::: RECORDS TO USE :::
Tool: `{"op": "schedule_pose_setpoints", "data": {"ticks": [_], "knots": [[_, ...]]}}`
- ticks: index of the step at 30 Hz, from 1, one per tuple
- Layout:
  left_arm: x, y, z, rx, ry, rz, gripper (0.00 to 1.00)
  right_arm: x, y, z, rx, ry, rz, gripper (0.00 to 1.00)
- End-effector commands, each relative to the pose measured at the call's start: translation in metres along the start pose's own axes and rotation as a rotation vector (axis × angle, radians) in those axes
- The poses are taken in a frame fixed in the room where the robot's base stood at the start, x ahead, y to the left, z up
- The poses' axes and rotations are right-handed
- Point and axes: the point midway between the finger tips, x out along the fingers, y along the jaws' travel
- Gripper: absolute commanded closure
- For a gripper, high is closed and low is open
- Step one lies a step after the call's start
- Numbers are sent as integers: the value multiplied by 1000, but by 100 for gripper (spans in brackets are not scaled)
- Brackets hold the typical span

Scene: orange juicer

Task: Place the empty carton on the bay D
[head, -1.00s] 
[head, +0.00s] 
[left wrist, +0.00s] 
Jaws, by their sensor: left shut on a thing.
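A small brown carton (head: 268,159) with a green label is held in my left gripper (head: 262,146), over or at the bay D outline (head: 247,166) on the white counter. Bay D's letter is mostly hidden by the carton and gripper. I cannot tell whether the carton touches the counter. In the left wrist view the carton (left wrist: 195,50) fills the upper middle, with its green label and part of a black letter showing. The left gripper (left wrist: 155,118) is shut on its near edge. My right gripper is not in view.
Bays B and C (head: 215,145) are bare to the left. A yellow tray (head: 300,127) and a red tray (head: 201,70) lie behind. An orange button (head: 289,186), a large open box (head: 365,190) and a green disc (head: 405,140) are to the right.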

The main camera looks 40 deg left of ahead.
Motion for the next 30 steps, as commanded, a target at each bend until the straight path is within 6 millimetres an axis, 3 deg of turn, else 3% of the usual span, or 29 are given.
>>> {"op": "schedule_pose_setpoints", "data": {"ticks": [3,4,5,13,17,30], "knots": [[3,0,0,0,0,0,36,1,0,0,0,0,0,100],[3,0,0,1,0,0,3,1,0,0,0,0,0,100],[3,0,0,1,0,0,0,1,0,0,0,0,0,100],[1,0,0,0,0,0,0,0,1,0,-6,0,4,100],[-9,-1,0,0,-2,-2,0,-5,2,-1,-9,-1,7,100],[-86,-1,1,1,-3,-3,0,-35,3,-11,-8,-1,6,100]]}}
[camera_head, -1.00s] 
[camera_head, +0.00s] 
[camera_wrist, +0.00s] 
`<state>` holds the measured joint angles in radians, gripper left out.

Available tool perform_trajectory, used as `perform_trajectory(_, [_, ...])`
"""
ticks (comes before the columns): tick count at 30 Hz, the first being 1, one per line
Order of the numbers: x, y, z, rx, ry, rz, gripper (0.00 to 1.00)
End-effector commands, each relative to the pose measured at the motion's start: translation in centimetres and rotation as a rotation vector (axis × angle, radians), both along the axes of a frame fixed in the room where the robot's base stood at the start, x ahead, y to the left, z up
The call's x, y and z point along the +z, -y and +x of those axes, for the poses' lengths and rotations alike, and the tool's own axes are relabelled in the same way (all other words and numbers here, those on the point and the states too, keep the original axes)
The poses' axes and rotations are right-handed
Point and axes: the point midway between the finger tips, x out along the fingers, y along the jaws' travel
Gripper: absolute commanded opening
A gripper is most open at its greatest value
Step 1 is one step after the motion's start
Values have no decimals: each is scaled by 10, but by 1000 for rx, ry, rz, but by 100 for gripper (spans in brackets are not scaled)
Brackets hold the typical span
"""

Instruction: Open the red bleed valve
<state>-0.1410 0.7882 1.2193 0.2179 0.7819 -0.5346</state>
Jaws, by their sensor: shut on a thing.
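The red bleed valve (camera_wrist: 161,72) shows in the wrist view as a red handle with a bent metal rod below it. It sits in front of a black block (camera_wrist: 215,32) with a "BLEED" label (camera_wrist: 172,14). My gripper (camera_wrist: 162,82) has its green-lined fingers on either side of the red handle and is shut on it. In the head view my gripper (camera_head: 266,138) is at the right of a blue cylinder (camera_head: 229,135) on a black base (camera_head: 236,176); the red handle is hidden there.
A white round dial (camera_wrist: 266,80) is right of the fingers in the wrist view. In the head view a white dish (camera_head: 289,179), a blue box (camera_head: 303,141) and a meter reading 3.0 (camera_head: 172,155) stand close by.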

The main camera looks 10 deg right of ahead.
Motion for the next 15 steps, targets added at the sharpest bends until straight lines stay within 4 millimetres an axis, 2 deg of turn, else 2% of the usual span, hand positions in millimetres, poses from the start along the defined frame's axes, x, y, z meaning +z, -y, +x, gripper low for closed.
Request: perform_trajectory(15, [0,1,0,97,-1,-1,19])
:::
[EXERCISE PROMPT] Transcribe exactly, and only, the lines beginning at the line containing "Available tool perform_trajectory, used" and ending at the line containing "The main camera looks 10 deg right of ahead.", both inclusive.

[RESPONSE TO THIS EXERCISE]
Available tool perform_trajectory, used as `perform_trajectory(_, [_, ...])`
"""
ticks (comes before the columns): tick count at 30 Hz, the first being 1, one per line
Order of the numbers: x, y, z, rx, ry, rz, gripper (0.00 to 1.00)
End-effector commands, each relative to the pose measured at the motion's start: translation in centimetres and rotation as a rotation vector (axis × angle, radians), both along the axes of a frame fixed in the room where the robot's base stood at the start, x ahead, y to the left, z up
The call's x, y and z point along the +z, -y and +x of those axes, for the poses' lengths and rotations alike, and the tool's own axes are relabelled in the same way (all other words and numbers here, those on the point and the states too, keep the original axes)
The poses' axes and rotations are right-handed
Point and axes: the point midway between the finger tips, x out along the fingers, y along the jaws' travel
Gripper: absolute commanded opening
A gripper is most open at its greatest value
Step 1 is one step after the motion's start
Values have no decimals: each is scaled by 10, but by 1000 for rx, ry, rz, but by 100 for gripper (spans in brackets are not scaled)
Brackets hold the typical span
"""

Instruction: Open the red bleed valve
<state>-0.1410 0.7882 1.2193 0.2179 0.7819 -0.5346</state>
Jaws, by their sensor: shut on a thing.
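The red bleed valve (camera_wrist: 161,72) shows in the wrist view as a red handle with a bent metal rod below it. It sits in front of a black block (camera_wrist: 215,32) with a "BLEED" label (camera_wrist: 172,14). My gripper (camera_wrist: 162,82) has its green-lined fingers on either side of the red handle and is shut on it. In the head view my gripper (camera_head: 266,138) is at the right of a blue cylinder (camera_head: 229,135) on a black base (camera_head: 236,176); the red handle is hidden there.
A white round dial (camera_wrist: 266,80) is right of the fingers in the wrist view. In the head view a white dish (camera_head: 289,179), a blue box (camera_head: 303,141) and a meter reading 3.0 (camera_head: 172,155) stand close by.

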The main camera looks 10 deg right of ahead.

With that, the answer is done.